▸ **PROBLEM REQUIREMENTS**
Reproduce exactly the lines from the line with "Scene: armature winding" through the line with "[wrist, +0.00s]", both included, and no other lines.

_ _ _ _ _ _ _

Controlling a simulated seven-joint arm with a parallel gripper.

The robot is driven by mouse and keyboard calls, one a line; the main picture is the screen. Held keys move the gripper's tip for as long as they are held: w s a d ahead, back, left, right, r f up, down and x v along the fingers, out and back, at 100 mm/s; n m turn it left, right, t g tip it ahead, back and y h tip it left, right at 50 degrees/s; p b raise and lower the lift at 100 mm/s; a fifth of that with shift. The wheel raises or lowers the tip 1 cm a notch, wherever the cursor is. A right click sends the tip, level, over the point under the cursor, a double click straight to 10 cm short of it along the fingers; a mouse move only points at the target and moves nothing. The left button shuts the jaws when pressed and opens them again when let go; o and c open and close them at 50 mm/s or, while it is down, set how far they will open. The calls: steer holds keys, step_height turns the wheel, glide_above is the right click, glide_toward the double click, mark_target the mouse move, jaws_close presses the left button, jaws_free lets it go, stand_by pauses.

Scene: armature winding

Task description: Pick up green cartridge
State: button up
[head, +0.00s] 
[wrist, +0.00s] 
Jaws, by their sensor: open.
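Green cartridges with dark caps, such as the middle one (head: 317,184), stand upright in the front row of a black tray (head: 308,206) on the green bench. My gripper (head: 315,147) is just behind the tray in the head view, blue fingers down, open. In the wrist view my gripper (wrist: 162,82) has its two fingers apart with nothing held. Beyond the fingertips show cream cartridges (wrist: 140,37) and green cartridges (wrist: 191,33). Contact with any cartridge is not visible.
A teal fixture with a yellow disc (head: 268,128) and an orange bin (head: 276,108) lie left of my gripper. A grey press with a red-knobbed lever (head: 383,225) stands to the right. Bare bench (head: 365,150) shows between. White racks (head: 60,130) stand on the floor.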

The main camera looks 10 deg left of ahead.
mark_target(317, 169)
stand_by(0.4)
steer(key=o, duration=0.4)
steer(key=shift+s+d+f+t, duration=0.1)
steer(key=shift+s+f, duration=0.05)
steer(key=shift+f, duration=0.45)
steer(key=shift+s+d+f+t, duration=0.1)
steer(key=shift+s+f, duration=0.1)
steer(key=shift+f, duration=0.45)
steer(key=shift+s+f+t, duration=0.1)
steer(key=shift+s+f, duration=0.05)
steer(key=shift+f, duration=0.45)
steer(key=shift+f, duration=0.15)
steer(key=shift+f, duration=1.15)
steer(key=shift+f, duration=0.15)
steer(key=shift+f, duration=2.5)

_ _ _ _ _ _ _

▸ **FULL RESPONSE**
Scene: armature winding

Task description: Pick up green cartridge
State: button up
[head, +0.00s] 
[wrist, +0.00s] 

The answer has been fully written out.